22 Housen v. Nikolaisen provides guidance on the standard of review for findings of fact by judges. As the court stated:
The standard of review for findings of fact is that such findings are not to be reversed unless it can be established that the trial judge made a "palpable and overriding error".
23 The Supreme Court quoted the comments of Laskin J.A. in Gottardo Properties (Dome) Inc. v. Toronto (City):
Deference is desirable for several reasons: to limit the number and length of appeals, to promote the autonomy and integrity of the trial ... proceedings on which substantial resources have been expended, to preserve the confidence of litigants in those proceedings, to recognize the competence of the trial judge ... and to reduce needless duplication of judicial effort with no corresponding improvement in the quality of justice.
24 It is well-established that the test to be applied on the review of a deputy judge's decision is as follows:
a) the standard of review for findings of fact and inferences of fact is such that they cannot be reversed unless the trial judge has made a palpable and overriding error; and
b) the standard of review on pure questions of law is one of correctness.

Grounds for Appeal

Sufficiency of Reasons

Edelenbos v. Bandula, 2015 ONSC 354 (CanLII)[1]

Sufficiency of Reasons

[15] The Supreme Court of Canada addressed the issue of sufficiency of reasons in R. v. Shepherd, 2002 SCC 26 (CanLII), [2002] 1 S.C.R. 869[2]. As Binnie J. stated at para. 55 (i):
The delivery of reasoned decisions is inherent in the judge’s role. It is part of his or her accountability for the discharge of the responsibilities of the office. In its most general sense, the obligation to provide reasons for a decision is owed to the public at large.


[1] [2]

Misapprehended the Evidence, Fundamental and Palpable Error

Frith v. Cable Bridge Enterprises Limited, 2013 ONSC 6436 (CanLII)

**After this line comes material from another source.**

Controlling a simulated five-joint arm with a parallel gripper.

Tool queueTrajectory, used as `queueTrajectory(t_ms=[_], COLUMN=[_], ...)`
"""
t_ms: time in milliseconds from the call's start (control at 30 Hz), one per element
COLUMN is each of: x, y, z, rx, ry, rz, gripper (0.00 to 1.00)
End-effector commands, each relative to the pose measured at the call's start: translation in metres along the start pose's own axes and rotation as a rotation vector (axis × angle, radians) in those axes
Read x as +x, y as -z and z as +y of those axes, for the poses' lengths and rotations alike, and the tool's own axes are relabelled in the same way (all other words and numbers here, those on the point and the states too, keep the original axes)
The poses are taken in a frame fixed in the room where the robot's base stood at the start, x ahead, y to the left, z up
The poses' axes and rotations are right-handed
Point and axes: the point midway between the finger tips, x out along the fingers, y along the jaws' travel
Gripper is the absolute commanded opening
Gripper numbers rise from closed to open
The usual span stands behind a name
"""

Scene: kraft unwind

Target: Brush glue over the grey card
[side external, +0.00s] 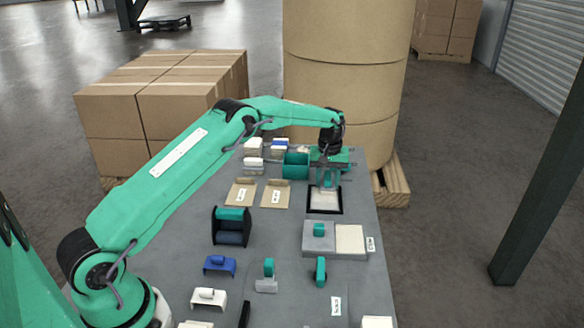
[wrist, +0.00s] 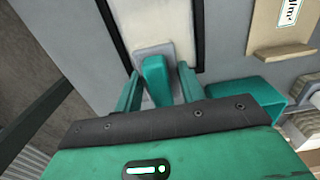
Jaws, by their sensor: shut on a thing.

[17] The standard of review for decisions in the Small Claims Court is determined by the principles outlined by the Supreme Court of Canada in Housen v. Nikolaisen, 2002 SCC 33 (CanLii) (CanLII), [2002] SCR 235. On a pure question of law, the standard of review is that of correctness. The standard of review for findings of fact are mixed fact and law are reviewable only for palpable and overriding error.

Failure to Exercise Discretion

C.B. Distribution Ltd. (Bankruptcy), Re, 2004 CanLII 24874 (ON SC)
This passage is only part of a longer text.